Pente Grammai means "five lines" and was an Ancient Greek game. It has been suggested that this is the game that Ajax and Achilles are shown playing on Greek vases such as the one above, but this is unlikely as the game on the vases uses more than a five-lined board (more than five stones are evident) and is most surely Petteia (aka Polis or City). Pente grammai is played with stones on a five by five board and the game uses dice throws to determine each players moves. This game may be, like other Greek games (i.e. Diagramismos or Grammai), a derivative of an Egyptian game.

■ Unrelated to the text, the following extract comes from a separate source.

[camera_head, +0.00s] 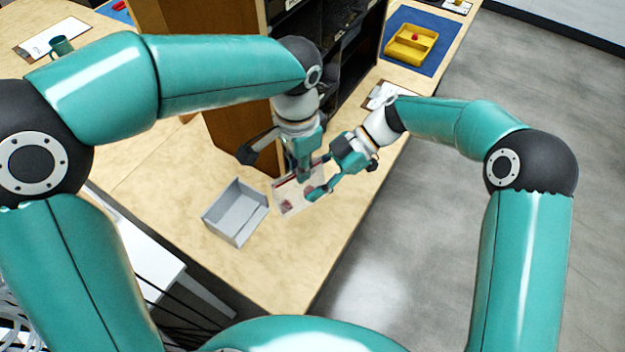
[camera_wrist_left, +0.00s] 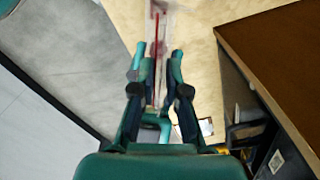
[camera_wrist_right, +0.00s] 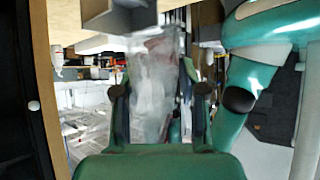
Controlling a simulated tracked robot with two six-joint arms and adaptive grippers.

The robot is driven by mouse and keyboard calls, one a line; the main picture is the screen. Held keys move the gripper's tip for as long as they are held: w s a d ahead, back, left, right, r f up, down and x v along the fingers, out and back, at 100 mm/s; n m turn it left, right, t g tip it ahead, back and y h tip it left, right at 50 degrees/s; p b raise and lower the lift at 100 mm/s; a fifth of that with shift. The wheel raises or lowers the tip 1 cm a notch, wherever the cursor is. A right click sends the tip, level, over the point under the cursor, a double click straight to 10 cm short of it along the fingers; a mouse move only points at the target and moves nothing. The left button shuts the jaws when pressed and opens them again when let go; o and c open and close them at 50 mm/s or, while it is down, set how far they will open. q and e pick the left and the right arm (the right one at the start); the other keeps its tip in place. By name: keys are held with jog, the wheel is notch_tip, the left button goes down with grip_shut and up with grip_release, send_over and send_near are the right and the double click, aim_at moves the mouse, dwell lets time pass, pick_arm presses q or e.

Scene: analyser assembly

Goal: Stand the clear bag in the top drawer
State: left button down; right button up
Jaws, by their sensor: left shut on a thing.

In the Onamasticon by Pollux he describes the games as follows:
Each of the players has five men on five lines, so that Sophocles naturally says 'five-lined boards and throws of the dice'; and of the five lines on either side there was a middle one called 'the sacred line', and a player who moved a piece from it gave rise to a proverb 'he moves the piece from the sacred line.'

The image above shows what the pente grammai board might have looked like with the sacred line colored. If dice were indeed used in this game then presumably the playing pieces would be lined up (i.e. as in Petteia) and that their moves were determined by throws of the dice in a similar fashion as in Senet, Tabula, or Backgammon. However, it is not entirely clear whether dice were indeed used in this game and the rules are likewise uncertain. Nothing more can be said at this point.